* **THE REQUEST**
Set down the material once more, exactly as it appears.

* **DATASET EXTRACT**
= = = = =
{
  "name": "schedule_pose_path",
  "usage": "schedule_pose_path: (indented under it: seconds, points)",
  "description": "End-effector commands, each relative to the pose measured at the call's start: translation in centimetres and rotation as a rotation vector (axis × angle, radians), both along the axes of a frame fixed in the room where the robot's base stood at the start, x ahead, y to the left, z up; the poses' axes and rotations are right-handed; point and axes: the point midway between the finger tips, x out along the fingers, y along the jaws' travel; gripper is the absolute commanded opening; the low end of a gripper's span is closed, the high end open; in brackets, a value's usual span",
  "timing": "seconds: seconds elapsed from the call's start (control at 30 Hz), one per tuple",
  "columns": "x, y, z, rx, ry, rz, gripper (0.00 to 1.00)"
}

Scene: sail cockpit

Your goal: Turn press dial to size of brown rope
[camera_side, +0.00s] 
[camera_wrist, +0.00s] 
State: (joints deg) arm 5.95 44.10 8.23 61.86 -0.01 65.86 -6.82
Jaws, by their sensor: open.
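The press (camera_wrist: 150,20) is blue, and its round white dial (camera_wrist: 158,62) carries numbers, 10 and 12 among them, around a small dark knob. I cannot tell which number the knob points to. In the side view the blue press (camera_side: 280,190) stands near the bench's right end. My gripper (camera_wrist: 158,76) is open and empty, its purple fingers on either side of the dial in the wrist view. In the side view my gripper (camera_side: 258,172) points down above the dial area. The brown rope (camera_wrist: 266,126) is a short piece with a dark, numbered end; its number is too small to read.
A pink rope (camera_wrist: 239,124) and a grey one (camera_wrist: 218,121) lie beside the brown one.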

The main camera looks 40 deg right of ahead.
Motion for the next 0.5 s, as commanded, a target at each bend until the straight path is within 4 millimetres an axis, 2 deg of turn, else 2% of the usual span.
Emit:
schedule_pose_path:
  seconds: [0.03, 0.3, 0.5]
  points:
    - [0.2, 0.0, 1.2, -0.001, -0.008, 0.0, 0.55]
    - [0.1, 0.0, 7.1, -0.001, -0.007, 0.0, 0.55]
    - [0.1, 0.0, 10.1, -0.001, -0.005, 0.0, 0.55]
= = = = =
* **ANSWER FOR THIS EXERCISE**
{
  "name": "schedule_pose_path",
  "usage": "schedule_pose_path: (indented under it: seconds, points)",
  "description": "End-effector commands, each relative to the pose measured at the call's start: translation in centimetres and rotation as a rotation vector (axis × angle, radians), both along the axes of a frame fixed in the room where the robot's base stood at the start, x ahead, y to the left, z up; the poses' axes and rotations are right-handed; point and axes: the point midway between the finger tips, x out along the fingers, y along the jaws' travel; gripper is the absolute commanded opening; the low end of a gripper's span is closed, the high end open; in brackets, a value's usual span",
  "timing": "seconds: seconds elapsed from the call's start (control at 30 Hz), one per tuple",
  "columns": "x, y, z, rx, ry, rz, gripper (0.00 to 1.00)"
}

Scene: sail cockpit

Your goal: Turn press dial to size of brown rope
[camera_side, +0.00s] 
[camera_wrist, +0.00s] 
State: (joints deg) arm 5.95 44.10 8.23 61.86 -0.01 65.86 -6.82
Jaws, by their sensor: open.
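The press (camera_wrist: 150,20) is blue, and its round white dial (camera_wrist: 158,62) carries numbers, 10 and 12 among them, around a small dark knob. I cannot tell which number the knob points to. In the side view the blue press (camera_side: 280,190) stands near the bench's right end. My gripper (camera_wrist: 158,76) is open and empty, its purple fingers on either side of the dial in the wrist view. In the side view my gripper (camera_side: 258,172) points down above the dial area. The brown rope (camera_wrist: 266,126) is a short piece with a dark, numbered end; its number is too small to read.
A pink rope (camera_wrist: 239,124) and a grey one (camera_wrist: 218,121) lie beside the brown one.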

The main camera looks 40 deg right of ahead.
Motion for the next 0.5 s, as commanded, a target at each bend until the straight path is within 4 millimetres an axis, 2 deg of turn, else 2% of the usual span.
Emit:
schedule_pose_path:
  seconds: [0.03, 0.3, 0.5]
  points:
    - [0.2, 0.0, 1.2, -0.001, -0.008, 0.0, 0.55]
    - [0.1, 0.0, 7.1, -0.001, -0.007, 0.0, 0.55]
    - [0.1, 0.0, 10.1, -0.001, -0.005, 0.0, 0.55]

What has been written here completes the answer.